5. This information appears undisputed by the parties and is taken from each debtor's Schedule A/B and Schedule D, filed in each case. This information is included to assist the reader but is not a finding or conclusion regarding relief pursuant to § 506, since no motion seeking such relief is pending.
6. The Debtors' plans were denied with leave to amend on or before August 31, 2019, which is typical in a case in this District. Rumbin Case, ECF No. 35; Sabatini Case, ECF No. 28. Chapter 13 plans are frequently denied with leave to amend to permit a Chapter 13 debtor to confirm his or her plan to filed proofs of claim, once the proof of claim deadline has passed. It is clear from the record of the hearings in these cases that the Debtors would propose updated, but similar, Chapter 13 plans based on this Memorandum of Decision and Ruling.

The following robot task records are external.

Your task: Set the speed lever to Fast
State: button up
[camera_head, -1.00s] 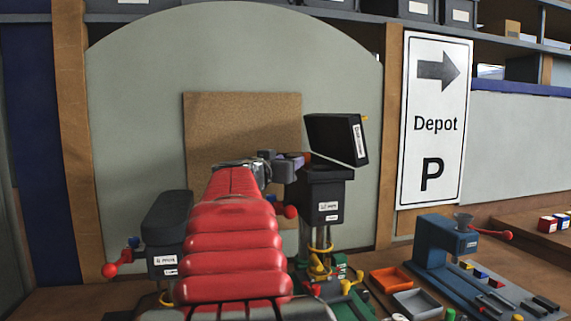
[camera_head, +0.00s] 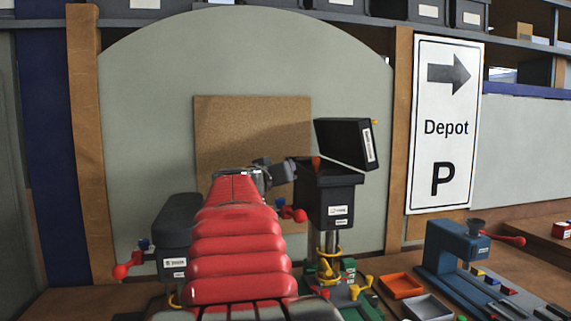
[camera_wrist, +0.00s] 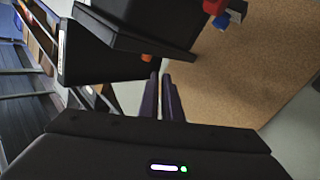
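No lever reads clearly as the speed lever. A red-knobbed lever (camera_head: 294,213) sits on the left side of the black hopper machine (camera_head: 331,192), whose lid stands open. Another red-knobbed lever (camera_head: 122,270) is on the dark machine (camera_head: 176,230) at the left. Their labels are too small to read. My gripper (camera_wrist: 162,76) has two purple fingers with a narrow gap and nothing between them. In the head view it is just left of the hopper, partly behind my red arm. An orange piece (camera_head: 316,162) shows at the hopper's mouth.
A blue press (camera_head: 452,258) with a red-knobbed handle (camera_head: 518,240) stands at the right. A Depot sign (camera_head: 443,125) and a cork board (camera_head: 252,125) stand behind.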

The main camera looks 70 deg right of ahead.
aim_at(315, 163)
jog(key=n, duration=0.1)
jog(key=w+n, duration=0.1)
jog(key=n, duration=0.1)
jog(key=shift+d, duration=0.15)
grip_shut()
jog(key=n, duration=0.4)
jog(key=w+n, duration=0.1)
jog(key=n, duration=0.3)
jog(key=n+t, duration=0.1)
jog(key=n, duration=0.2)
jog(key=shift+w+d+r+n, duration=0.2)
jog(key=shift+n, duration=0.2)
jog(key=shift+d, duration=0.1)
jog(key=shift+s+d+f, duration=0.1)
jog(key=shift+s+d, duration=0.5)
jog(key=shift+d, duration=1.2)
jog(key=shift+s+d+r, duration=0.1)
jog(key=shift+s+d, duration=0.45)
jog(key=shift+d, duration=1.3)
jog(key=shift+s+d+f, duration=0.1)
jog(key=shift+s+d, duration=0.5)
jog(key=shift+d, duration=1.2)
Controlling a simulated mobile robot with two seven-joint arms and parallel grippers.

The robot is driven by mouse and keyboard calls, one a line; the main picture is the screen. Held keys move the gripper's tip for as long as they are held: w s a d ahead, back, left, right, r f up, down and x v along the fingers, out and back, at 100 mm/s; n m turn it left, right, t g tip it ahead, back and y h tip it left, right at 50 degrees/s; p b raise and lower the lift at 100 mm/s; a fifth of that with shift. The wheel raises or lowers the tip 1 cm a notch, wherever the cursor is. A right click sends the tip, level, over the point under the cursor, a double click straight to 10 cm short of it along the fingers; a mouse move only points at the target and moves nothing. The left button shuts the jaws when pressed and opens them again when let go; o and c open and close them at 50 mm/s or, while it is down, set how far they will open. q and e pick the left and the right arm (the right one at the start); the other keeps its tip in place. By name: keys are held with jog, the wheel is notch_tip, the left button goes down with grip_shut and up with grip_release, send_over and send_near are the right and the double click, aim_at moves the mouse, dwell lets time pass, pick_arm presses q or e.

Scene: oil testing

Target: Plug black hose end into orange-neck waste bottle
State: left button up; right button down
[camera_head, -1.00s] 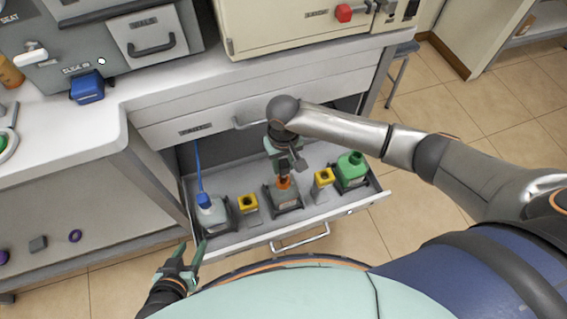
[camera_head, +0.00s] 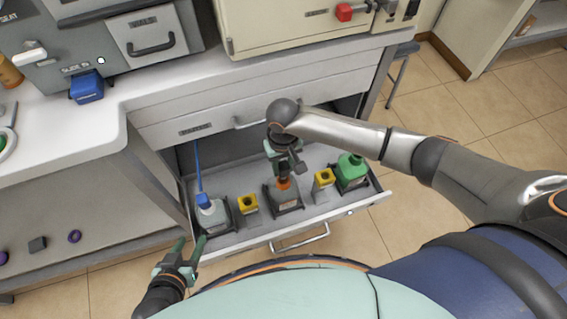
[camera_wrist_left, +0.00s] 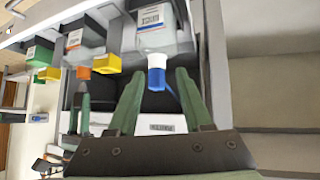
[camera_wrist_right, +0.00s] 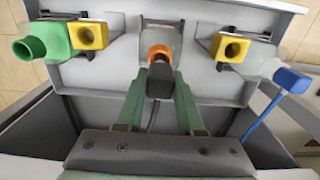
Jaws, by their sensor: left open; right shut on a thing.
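The orange-neck waste bottle (camera_head: 287,199) stands in the middle of the open drawer; its orange neck (camera_wrist_right: 158,51) also shows in the right wrist view. My right gripper (camera_head: 284,160) is shut on the black hose end (camera_wrist_right: 160,80), just above that neck. In the head view the black end (camera_head: 284,173) meets or nearly meets the orange opening; I cannot tell whether it is inside. My left gripper (camera_head: 190,243) is open and empty at the drawer's front left corner, near the blue-capped bottle (camera_head: 211,214), whose blue cap (camera_wrist_left: 156,72) faces it in the left wrist view.
Yellow holders (camera_head: 248,204) and (camera_head: 323,179) flank the orange-neck bottle closely. A green bottle (camera_head: 351,171) stands at the drawer's right end. A blue hose (camera_head: 197,165) rises from the blue cap. The drawer (camera_head: 262,232) has low walls; the counter (camera_head: 165,90) lies above it.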

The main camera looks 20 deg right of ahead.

7. Both Debtors have accumulated additional debt since the entry of their Chapter 7 Discharge Orders that would be treated as allowed unsecured claims in a Chapter 13 plan.
8. I note that in my recent decision in In re: Oboma, 2019 WL 3283136 (Bankr.D.Conn. 2019), I concluded eligibility for a Chapter 13 discharge is not required for a debtor to be eligible for relief pursuant to 11 U.S.C. § 506.
9. Pursuant to 11 U.S.C. § 104, the monetary limits in § 109(e) are periodically adjusted and these were the limits in effect on the Petition Date.